## Stated goal
Please give back word for word the lines below, from the first one through the one with "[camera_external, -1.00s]".

(Entries taken from a collection)
===
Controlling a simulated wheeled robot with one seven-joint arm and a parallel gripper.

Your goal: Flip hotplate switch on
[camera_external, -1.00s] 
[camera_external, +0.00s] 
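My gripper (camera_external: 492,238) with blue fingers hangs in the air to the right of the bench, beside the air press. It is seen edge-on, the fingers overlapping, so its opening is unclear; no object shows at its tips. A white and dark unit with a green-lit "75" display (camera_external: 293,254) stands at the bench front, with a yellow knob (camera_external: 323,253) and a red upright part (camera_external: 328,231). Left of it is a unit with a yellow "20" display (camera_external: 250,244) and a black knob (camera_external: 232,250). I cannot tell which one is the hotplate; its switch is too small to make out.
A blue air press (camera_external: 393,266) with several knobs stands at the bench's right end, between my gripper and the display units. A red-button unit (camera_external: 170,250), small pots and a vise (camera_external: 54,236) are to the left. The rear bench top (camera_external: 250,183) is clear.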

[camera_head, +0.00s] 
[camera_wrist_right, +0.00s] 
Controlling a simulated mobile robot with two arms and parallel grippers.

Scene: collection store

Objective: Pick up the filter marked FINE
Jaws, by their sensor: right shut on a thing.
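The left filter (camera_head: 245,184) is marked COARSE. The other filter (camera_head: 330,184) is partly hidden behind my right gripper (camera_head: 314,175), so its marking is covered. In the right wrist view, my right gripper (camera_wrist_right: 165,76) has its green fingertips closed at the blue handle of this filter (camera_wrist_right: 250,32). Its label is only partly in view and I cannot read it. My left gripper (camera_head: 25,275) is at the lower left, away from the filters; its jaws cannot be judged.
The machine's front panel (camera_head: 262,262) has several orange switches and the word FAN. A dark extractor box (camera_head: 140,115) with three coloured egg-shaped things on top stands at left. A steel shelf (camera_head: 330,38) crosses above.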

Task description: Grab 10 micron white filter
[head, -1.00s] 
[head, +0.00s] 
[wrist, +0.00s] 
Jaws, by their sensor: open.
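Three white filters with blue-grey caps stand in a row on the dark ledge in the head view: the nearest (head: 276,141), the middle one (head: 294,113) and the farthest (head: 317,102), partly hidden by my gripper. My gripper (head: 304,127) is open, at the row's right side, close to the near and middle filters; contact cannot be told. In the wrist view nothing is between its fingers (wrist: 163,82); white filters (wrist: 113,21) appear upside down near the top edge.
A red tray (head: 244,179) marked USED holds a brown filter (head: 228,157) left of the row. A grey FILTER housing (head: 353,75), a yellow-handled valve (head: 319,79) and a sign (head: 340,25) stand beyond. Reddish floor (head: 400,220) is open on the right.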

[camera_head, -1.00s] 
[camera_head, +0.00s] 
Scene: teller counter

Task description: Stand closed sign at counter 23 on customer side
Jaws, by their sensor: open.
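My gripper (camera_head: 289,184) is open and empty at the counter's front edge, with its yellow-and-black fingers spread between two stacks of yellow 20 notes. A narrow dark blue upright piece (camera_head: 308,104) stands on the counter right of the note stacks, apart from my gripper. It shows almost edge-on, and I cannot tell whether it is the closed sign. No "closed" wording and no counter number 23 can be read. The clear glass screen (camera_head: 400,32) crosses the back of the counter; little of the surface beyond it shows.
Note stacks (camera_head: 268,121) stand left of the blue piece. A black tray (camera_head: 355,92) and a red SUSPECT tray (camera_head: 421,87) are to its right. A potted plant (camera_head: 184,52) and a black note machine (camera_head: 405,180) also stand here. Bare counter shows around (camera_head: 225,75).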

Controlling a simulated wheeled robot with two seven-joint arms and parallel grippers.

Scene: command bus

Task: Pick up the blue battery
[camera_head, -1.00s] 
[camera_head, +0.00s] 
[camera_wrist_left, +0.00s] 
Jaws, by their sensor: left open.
===
## Answer for this exercise
Controlling a simulated wheeled robot with one seven-joint arm and a parallel gripper.

Your goal: Flip hotplate switch on
[camera_external, -1.00s] 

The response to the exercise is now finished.